As budget talks begin, top New York lawmaker eyes cuts from Washington

It’s Washington politics — not Albany’s — that are keeping state Assembly Speaker Carl Heastie up at night as he girds himself for New York’s coming budget season.

New York is facing its own $4.4 billion budget deficit amid ongoing power struggles in Albany. Yet it’s the tax overhaul being pushed by Congressional Republicans and President Donald Trump, along with possible federal spending cuts — both of which could take a bite out of funding for New York schools — that are worrying Heastie, a Democrat who represents the Bronx and is closely aligned with the New York City teachers union.

“Absent any other federal action that can do damage, I think we can manage that so that our schools will be fine and our healthcare can be fine,” he said Tuesday during a preview of next year’s legislative session hosted by the union. “It’s the unknown of what’s going to happen. What’s the next bad thing that Washington is looking to do.”

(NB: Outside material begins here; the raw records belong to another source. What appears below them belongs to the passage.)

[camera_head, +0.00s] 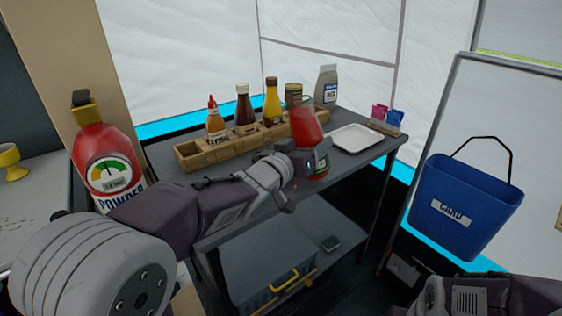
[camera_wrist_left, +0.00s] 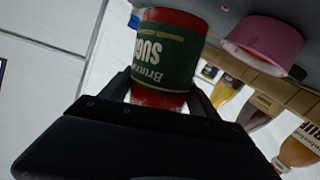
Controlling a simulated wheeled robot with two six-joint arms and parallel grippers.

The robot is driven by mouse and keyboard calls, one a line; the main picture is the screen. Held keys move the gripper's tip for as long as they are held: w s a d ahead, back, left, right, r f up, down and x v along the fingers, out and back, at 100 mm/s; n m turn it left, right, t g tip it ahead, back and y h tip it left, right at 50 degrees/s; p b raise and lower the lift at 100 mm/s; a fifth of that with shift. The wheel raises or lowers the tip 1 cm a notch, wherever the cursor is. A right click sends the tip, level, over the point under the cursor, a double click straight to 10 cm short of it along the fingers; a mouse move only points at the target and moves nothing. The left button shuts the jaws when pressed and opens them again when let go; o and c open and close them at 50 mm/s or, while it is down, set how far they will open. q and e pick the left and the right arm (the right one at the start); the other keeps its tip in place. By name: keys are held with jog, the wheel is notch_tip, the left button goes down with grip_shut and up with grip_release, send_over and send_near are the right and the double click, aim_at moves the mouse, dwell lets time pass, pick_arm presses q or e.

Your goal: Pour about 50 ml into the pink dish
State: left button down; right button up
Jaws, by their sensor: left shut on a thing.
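My left gripper (camera_head: 308,163) is shut on a red container with a green label (camera_head: 305,125), above the dark table. In the left wrist view the container (camera_wrist_left: 163,55) stands between the two fingers, its label upside down in that picture. In the head view it leans a little left and its upper part is blurred. The pink dish (camera_wrist_left: 268,40) shows in the left wrist view at the top right, beside the container and apart from it. I cannot make out the dish in the head view, where my left arm covers part of the table. I see no flow.
A wooden rack (camera_head: 190,156) with several sauce bottles stands along the table's back. A white tray (camera_head: 355,138) lies right of the container. A blue bucket (camera_head: 465,205) hangs at the right. A red extinguisher (camera_head: 105,165) stands at the left. My right arm shows only at the lower right.

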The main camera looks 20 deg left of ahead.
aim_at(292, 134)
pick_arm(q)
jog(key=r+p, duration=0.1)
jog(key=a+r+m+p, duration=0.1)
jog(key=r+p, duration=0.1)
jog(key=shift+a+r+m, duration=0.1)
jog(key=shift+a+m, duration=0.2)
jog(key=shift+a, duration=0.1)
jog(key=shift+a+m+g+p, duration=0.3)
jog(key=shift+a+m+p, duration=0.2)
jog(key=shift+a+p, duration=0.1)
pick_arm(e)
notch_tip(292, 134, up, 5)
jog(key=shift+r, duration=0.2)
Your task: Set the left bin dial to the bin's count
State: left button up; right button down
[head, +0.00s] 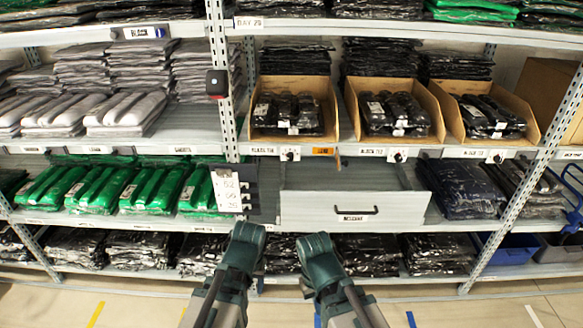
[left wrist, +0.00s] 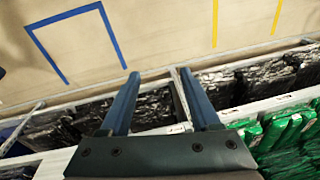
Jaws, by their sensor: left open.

He was speaking at the union’s headquarters in Manhattan’s Financial District, where he was interviewed by UFT President Michael Mulgrew as part of an ongoing discussion series. (Critics were quick to pounce on the event as evidence that Heastie does the union’s bidding.)

Heastie — who will negotiate the state budget with Democratic Gov. Andrew Cuomo and the state Senate — has championed union issues in Albany. He supports the creation of “community schools,” which are filled with social services for students and their families, and has been less friendly to charter schools than his counterparts in the Senate.

During the discussion, Heastie did not say how much funding he would like to see allocated to education in the 2018-19 budget. But he noted that Cuomo typically builds a roughly billion-dollar increase to school aid into his budget — and that the Democratic-controlled Assembly usually looks to add more.

The state’s top education policymakers, the Board of Regents, released a budget proposal on Monday calling for a $1.6 billion increase in education spending. That is significantly less than their request last year, a sign they are nervous about the current budget climate.

Despite the funding uncertainty, Heastie can at least breathe a sigh of relief that he will not have to battle again this year to keep a different ally — Mayor Bill de Blasio — in charge of the city schools. For the first time, de Blasio secured a two-year extension of mayoral control last year, giving him and his backers a break from a fight that consumed the last three sessions.

Instead, charter-school policy could once again flare up. Last year, a dispute over charter funding helped push the budget well past its deadline. This year, Heastie said, he is not yet aware of any new charter-related bills heading into the new legislative session, which begins in January.

Meanwhile, he and the union are mulling changes they’d like to see to teacher evaluations.

In 2015, after fierce resistance by the unions, the state tied teacher ratings much more closely to state test scores. The move helped spark a statewide boycott of the tests, leading the Board of Regents to pass a moratorium on the use of grades 3-8 math and English tests in teacher evaluations.

However, the moratorium is set to sunset in 2019, which will likely eventually force lawmakers to change the law. Heastie did not say that he will push for a repeal this year, but did say it is time to “start the dialogue” about how to improve evaluations.

“I don’t know if we can get to a final idea,” he said. “But I think the earliest we could give schools and school districts around the state [notice] that there will be a different way to look at our student progress, I think the better.”